Everyone knew this day might come, but that does not mitigate the awful dread with which we meet the news that Pyongyang has joined the nuclear club.
When the Cold War ended, people welcomed what they believed was a respite from the threat of nuclear annihilation. At that time, alarmists warned that the world had become no safer. They noted that there were still thousands of nuclear weapons around the world. They pointed to nuclear tests by India and Pakistan as evidence that a nuclear conflict in our time remained a distinct possibility.
Most people laughed off such concerns, ridiculing the commentators as fearmongers.
Then came the terrorist attacks of Sept. 11, 2001. These were followed by the war in Afghanistan and the invasion of Iraq.

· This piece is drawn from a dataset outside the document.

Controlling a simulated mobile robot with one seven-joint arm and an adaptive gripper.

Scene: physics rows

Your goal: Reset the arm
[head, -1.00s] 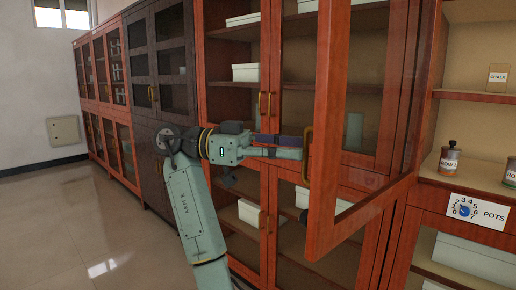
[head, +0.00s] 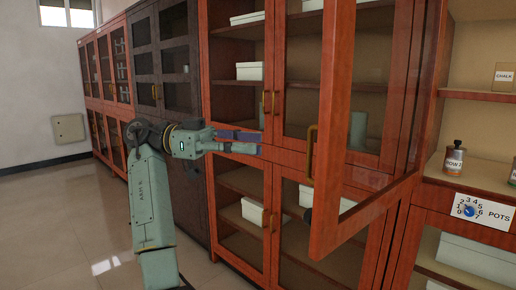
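My arm (head: 153,205) rises from the bottom of the head view and bends to the right at its elbow. My gripper (head: 245,142) points right, in front of the red cabinets. Its two fingers, one dark and one pale green, lie apart with a narrow gap and nothing visible between them. It is clear of the open red glass door (head: 333,110) and well left of that door's brass handle (head: 310,153).
The open door juts out toward me on the right. Closed red cabinets (head: 238,100) and a dark cabinet (head: 165,60) line the wall. The floor (head: 70,220) at left is clear.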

Next came a series of terrorist attacks -- from Bali to London. The fearmongers, now the respected talking heads of the day, warned that it was just a matter of time until a nuclear attack was carried out by terrorists.

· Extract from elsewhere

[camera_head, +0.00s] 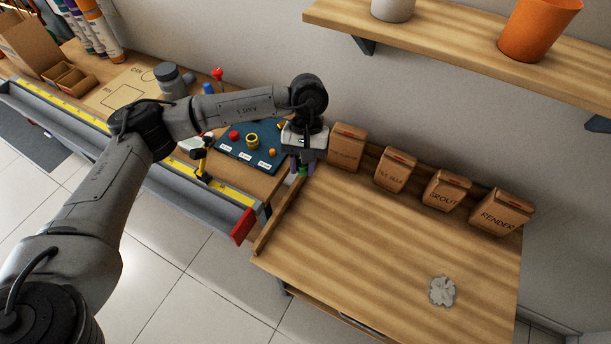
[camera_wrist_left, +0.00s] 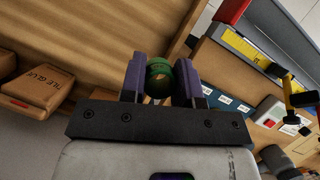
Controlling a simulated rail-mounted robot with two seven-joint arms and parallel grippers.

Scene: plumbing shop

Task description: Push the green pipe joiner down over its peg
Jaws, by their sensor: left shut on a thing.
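The green pipe joiner (camera_head: 304,170) is between the fingers of my left gripper (camera_head: 302,167), small and partly hidden in the head view. In the left wrist view the green joiner (camera_wrist_left: 159,80) sits between the two purple fingers, and my left gripper (camera_wrist_left: 160,82) is shut on it. The dark blue peg board (camera_head: 228,150) lies on the left bench, just left of the gripper, with red, yellow and orange pieces on it. Part of the board (camera_wrist_left: 222,98) shows right of the fingers in the wrist view. I cannot make out the green joiner's peg. My right gripper is not in view.
A wooden worktop (camera_head: 385,250) with a raised left edge lies to the right, mostly clear, with a grey lump (camera_head: 441,291) on it. Several cardboard boxes (camera_head: 446,190) line the wall. A shelf (camera_head: 440,38) hangs above.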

Nukes were a clear and present danger once again.
So when Iran and North Korea ratcheted up their efforts to build nuclear weapons, it was easy to be concerned. Diplomacy -- endless summits, joint communiques, tough resolutions -- made no progress in convincing Pyongyang or Tehran to talk.
And now North Korea -- a dystopia of totalitarian madness -- appears to be a nuclear power.
For anyone living in the Asia-Pacific region, there are few events that could have such a profound impact. A major, protracted conflict involving some of the world's most powerful countries and economies is now a distinct possibility.
The stability enjoyed in East Asia since the cessation of hostilities in the Korean War has been turned into uncertainty. The security relationship between Japan, China, South Korea, North Korea, Russia and the US will now begin to change drastically.
This is a situation that poses serious challenges for Taiwan. Even if yesterday's test does not lead to conflict, its repercussions will be felt for years.
Taiwan has long lived in the shadow of a hostile nuclear power, but even here there was a sense of stability. Few believed that a war with China was possible, or likely. These feelings were predicated on the belief that Beijing had no compelling reason to attack, that simple economics made it unthinkable: Why kill the goose that laid the golden egg?
Pyongyang's actions have not directly affected the cross-strait relationship, but all of Taiwan's neighbors are directly involved.
South Korea, long accustomed to the dangers posed by its northern neighbor, must reassess its policies toward the North, as well as its attitudes toward Japan and the US.
Japan will never be the same. Hardliners in Tokyo began to actively push for constitutional changes and military modernization after North Korea launched a Taepodong-1 missile over Japan in 1998. The nuclear test will accelerate that process, putting increased pressure on Tokyo's fragile relations with Beijing.
Meanwhile, China has been embarrassed by the failure of its efforts to defuse this crisis. Because of disastrous policy choices and a lack of new options, the US relied on Beijing to pressure Pyongyang into talking rather than acting itself. China failed.
And the Bush administration, already so preoccupied with other foreign policy disasters that it had little time for Taiwan, will direct almost all of its regional attention to Pyongyang.
Taiwan's leaders must set aside their petty bickering and formulate a unified, proactive policy to deal with this crisis.
Because internationally, Taiwan's domestic problems take a back seat to the threat of nuclear war.